Chasing 179 on a surface that demanded both muscle and method, Zimbabwe found themselves at crossroads when 65 were needed off the last 36 balls. Enter Sikandar Raza, sleeves rolled up and eyes locked in.
The all-rounder flipped the contest on its head in one decisive over from Dushan Hemantha, plundering 20 runs with two towering sixes and a rasping boundary. In the blink of an eye, the asking rate dipped and Sri Lanka’s shoulders sagged.
Raza and Brian Bennett stitched together a match-defining 69 off 40 deliveries for the third wicket, mixing clean ball-striking with smart running between the wickets. Zimbabwe crossed the line with three balls to spare.

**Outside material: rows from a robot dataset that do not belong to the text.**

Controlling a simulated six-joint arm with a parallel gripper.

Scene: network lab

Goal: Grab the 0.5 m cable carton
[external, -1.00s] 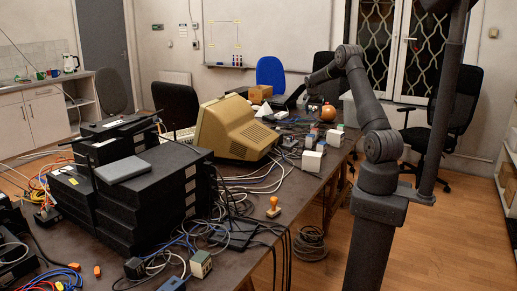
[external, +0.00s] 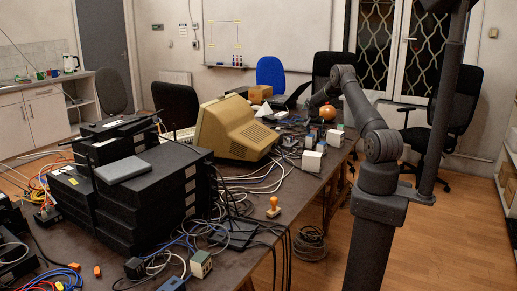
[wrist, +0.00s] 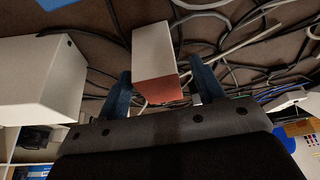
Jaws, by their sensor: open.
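A small carton (wrist: 153,50) with a white face and a red face is in the middle of the wrist view. No label can be read on it, so I cannot tell its length marking. My gripper (wrist: 163,80) is open, with one blue finger on each side of the carton's red end. Gaps show between the fingers and the carton. In the external view my gripper is small and dark over the far part of the table, and its fingers cannot be made out there.
A larger white box (wrist: 40,82) is close to the left finger. Loose cables (wrist: 250,45) lie around the carton. In the external view, a beige monitor (external: 236,128), white boxes (external: 311,160) and an orange round object (external: 328,112) crowd the table.

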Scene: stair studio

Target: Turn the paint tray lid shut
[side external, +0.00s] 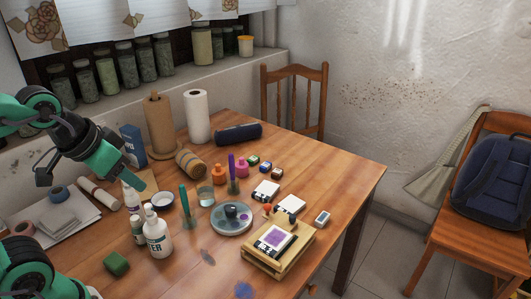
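A round grey-blue dish (231,219), which looks like the paint tray, lies on the wooden table near its middle. Dark round shapes sit on its top; I cannot tell which part is the lid or how far it is turned. My gripper (138,182) is at the end of the teal and black arm at the left, above the table's left side. It is apart from the dish, with bottles and a glass between them. Its fingers are too small to tell open from shut. I see nothing clearly held.
White bottles (157,236) stand left of the dish, beside a glass (205,195) and a small white bowl (163,201). A wooden frame block (262,262) is close at its right front. A green block (116,264) lies near the front left. Paper rolls (196,117) stand behind.

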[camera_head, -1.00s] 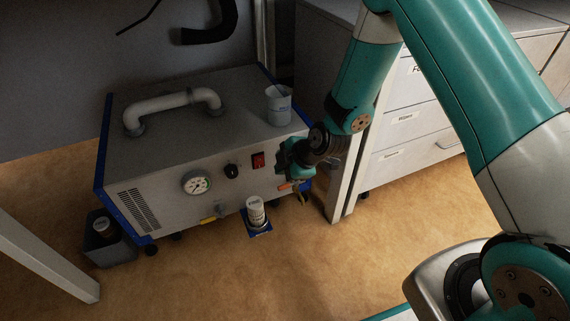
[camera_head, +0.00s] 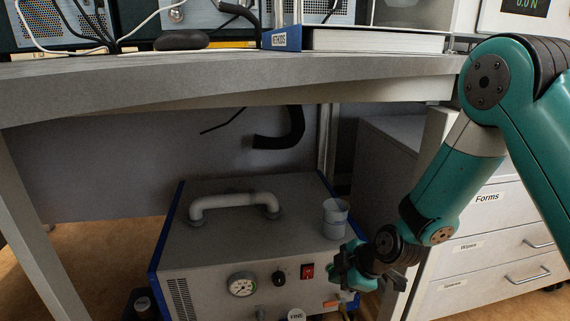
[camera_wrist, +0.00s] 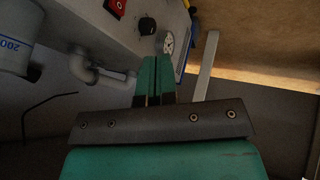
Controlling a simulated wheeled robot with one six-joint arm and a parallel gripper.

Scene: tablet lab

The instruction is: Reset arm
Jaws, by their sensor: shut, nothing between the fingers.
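My gripper (camera_head: 345,270) is at the end of my teal arm, in front of the right part of the grey machine's front face, close to the red switch. In the wrist view my gripper (camera_wrist: 152,82) shows two teal fingers pressed together with nothing between them. The grey machine (camera_head: 225,255) stands on the floor under the bench, with a gauge, a black knob and a pale handle on top. A beaker (camera_head: 335,218) stands on its top right; part of it also shows in the wrist view (camera_wrist: 14,48).
The bench top (camera_head: 200,85) spans above the machine, with a Methods binder (camera_head: 360,40) and cables on it. A drawer cabinet (camera_head: 490,240) stands to the right, close to my arm. A bench leg (camera_head: 40,255) is at the left. A white-capped container (camera_head: 297,315) is cut off at the bottom.

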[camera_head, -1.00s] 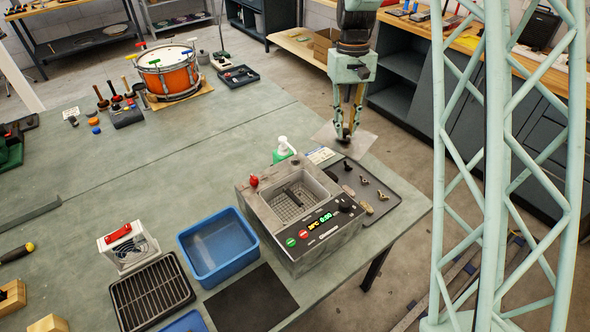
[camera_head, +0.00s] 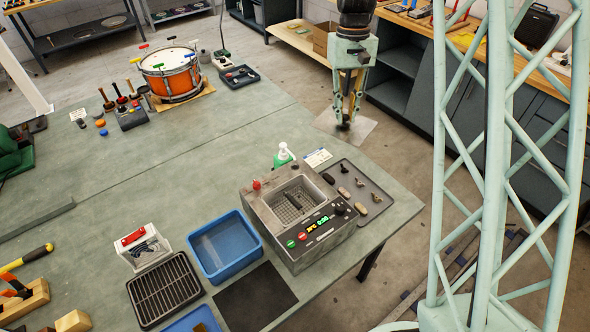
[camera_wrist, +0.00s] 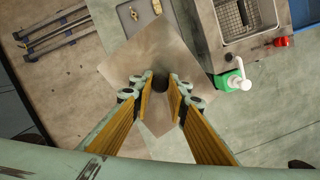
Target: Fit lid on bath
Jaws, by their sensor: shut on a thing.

While Raza provided the late fireworks with 45 off 26 balls, peppered with two fours and four sixes, opener Bennett was the glue that held the innings together. His composed 63 off 48 deliveries, studded with eight fours, ensured Zimbabwe never lost sight of the target.
Even when Raza departed with 13 still required from two overs, Sri Lanka sensed a sniff. But Tony Munyonga calmly clubbed Maheesh Theekshana’s first delivery of the final over into the stands, draining the tension from the contest. Fittingly, Bennett sealed the deal with the winning boundary. Raza was named Man of the Match.
It was Zimbabwe’s second-highest successful run chase in T20Is.
Earlier, after opting to bat, Sri Lanka were once again anchored by Pathum Nissanka. Fresh from becoming the tournament’s first centurion earlier in the week, Nissanka produced a polished 62 off 47 balls, bringing up his seventh T20 World Cup half-century, equalling Mahela Jayawardene’s record for the most by a Sri Lankan.
He and Kusal Perera gave the innings early impetus with a brisk 54 off 30 balls for the opening stand before Nissanka added a further 46 in 43 deliveries alongside Kusal Mendis.
Pavan Rathnayake provided the late thrust, clearing the ropes twice in a 44 off 25 balls as Sri Lanka posted a competitive 178.
Zimbabwe’s bowlers, however, ensured it was a chaseable target rather than a daunting one. Veteran leg-spinner Graeme Cremer led the way with 2-27, applying the squeeze in the middle overs, while the towering Blessing Muzarabani struck twice to finish with 2-38.
Sri Lanka now turn their attention to a Super Eight showdown against England in Kandy on Sunday, a contest that promises high stakes and little margin for error. Zimbabwe, brimming with belief, head to Bombay to face the West Indies on Monday, no longer the underdogs but a side that has earned its place at the top table.